→ Work to do: From the entries below, gather each line containing the word "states".

_____

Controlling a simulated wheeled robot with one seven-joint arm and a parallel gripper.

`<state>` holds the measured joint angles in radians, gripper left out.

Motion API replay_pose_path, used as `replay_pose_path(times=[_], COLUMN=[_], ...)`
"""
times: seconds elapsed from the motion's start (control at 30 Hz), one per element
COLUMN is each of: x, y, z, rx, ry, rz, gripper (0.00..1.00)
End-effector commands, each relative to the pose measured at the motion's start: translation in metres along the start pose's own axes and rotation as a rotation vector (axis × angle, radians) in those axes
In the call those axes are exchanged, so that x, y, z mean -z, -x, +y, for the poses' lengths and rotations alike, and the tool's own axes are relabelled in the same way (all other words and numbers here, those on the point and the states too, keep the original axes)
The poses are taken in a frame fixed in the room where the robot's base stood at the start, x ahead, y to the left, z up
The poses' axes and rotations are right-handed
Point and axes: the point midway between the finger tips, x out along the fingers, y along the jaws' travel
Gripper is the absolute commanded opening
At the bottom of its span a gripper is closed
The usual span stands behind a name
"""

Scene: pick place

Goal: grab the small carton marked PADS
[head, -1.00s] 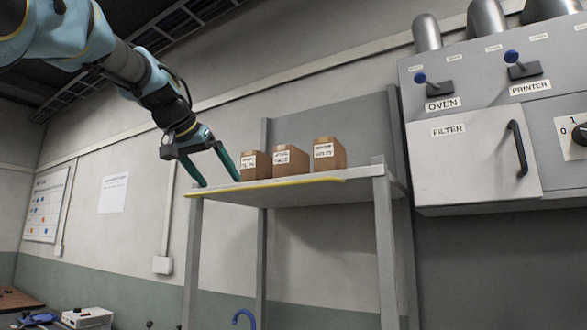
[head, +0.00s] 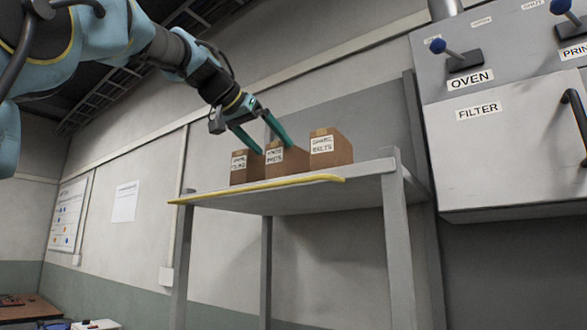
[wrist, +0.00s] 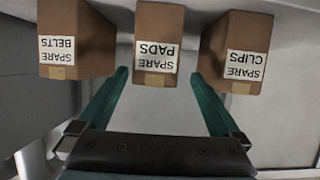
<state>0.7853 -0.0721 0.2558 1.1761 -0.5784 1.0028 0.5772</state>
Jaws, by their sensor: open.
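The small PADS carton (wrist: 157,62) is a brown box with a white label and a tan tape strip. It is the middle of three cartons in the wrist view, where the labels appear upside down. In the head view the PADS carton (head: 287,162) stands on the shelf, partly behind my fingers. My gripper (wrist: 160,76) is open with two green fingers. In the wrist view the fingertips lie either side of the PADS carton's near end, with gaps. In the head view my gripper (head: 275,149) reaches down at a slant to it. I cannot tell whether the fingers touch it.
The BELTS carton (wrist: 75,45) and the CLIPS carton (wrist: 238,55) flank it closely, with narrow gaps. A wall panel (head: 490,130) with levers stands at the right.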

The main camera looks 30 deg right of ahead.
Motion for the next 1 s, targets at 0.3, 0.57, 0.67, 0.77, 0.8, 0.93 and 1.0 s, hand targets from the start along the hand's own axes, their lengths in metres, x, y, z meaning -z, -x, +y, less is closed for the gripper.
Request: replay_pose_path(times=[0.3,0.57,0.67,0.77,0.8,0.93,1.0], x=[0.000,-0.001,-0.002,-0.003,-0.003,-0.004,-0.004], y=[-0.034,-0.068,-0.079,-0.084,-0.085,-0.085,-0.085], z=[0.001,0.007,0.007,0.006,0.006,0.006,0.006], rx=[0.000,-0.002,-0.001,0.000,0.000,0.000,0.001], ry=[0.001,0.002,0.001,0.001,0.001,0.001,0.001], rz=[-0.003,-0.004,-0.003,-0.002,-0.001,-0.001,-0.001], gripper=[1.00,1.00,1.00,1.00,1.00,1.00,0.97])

_____

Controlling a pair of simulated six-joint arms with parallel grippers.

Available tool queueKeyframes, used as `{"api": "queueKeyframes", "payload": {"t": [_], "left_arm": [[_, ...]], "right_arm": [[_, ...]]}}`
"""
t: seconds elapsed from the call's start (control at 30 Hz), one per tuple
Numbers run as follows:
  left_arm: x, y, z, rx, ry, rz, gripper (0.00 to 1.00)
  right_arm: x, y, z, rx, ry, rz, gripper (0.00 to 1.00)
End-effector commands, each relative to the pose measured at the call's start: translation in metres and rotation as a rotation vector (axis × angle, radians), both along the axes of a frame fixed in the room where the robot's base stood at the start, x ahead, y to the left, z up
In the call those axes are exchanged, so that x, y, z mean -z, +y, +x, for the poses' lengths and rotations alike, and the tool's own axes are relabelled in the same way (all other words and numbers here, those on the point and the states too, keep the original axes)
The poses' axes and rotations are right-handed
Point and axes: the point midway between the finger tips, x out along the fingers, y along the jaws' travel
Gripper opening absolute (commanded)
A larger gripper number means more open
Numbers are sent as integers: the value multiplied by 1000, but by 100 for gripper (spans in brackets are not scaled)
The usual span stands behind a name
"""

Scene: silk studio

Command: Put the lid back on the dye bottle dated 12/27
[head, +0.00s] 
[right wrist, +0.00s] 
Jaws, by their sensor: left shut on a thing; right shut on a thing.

_____

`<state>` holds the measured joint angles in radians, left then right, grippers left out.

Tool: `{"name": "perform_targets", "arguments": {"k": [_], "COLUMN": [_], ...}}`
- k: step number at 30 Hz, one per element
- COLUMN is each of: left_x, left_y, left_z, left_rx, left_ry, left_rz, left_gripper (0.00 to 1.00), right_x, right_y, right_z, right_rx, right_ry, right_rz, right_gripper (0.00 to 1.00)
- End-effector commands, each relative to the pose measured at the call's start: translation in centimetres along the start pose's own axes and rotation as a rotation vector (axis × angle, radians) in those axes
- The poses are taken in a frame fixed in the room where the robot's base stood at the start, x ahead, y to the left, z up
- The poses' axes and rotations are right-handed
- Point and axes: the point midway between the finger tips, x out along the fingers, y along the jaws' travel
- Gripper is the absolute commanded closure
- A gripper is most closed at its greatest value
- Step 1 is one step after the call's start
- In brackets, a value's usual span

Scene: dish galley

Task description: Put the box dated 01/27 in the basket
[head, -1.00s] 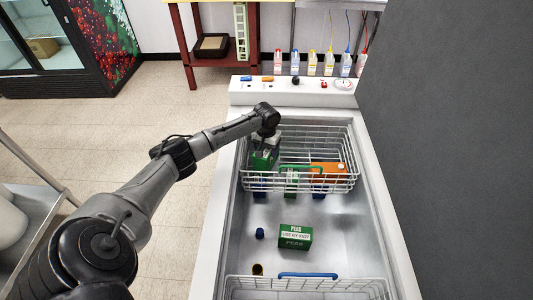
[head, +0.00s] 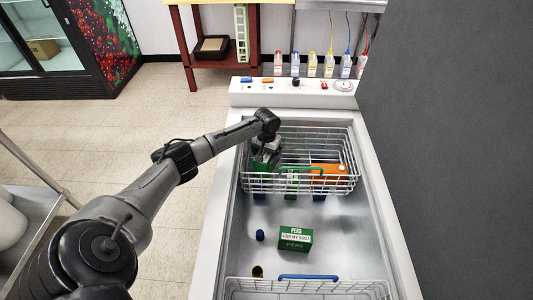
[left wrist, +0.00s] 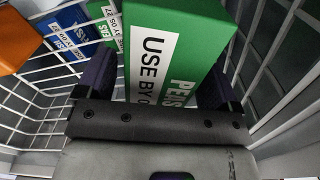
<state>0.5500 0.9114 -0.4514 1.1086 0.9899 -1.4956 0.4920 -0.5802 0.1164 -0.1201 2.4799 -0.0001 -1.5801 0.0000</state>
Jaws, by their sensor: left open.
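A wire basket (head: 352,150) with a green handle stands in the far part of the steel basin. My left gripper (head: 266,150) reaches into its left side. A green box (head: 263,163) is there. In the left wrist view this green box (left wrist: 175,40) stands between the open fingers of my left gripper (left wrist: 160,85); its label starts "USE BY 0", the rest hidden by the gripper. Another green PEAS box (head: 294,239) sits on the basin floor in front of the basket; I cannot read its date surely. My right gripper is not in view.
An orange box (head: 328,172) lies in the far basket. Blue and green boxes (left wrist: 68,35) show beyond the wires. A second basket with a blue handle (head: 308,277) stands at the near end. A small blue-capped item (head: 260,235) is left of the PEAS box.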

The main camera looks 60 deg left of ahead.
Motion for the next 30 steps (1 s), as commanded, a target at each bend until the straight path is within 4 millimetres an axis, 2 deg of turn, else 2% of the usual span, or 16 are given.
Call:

_____

→ Response to the task:
In the call those axes are exchanged, so that x, y, z mean -z, -x, +y, for the poses' lengths and rotations alike, and the tool's own axes are relabelled in the same way (all other words and numbers here, those on the point and the states too, keep the original axes)
In the call those axes are exchanged, so that x, y, z mean -z, +y, +x, for the poses' lengths and rotations alike, and the tool's own axes are relabelled in the same way (all other words and numbers here, those on the point and the states too, keep the original axes)

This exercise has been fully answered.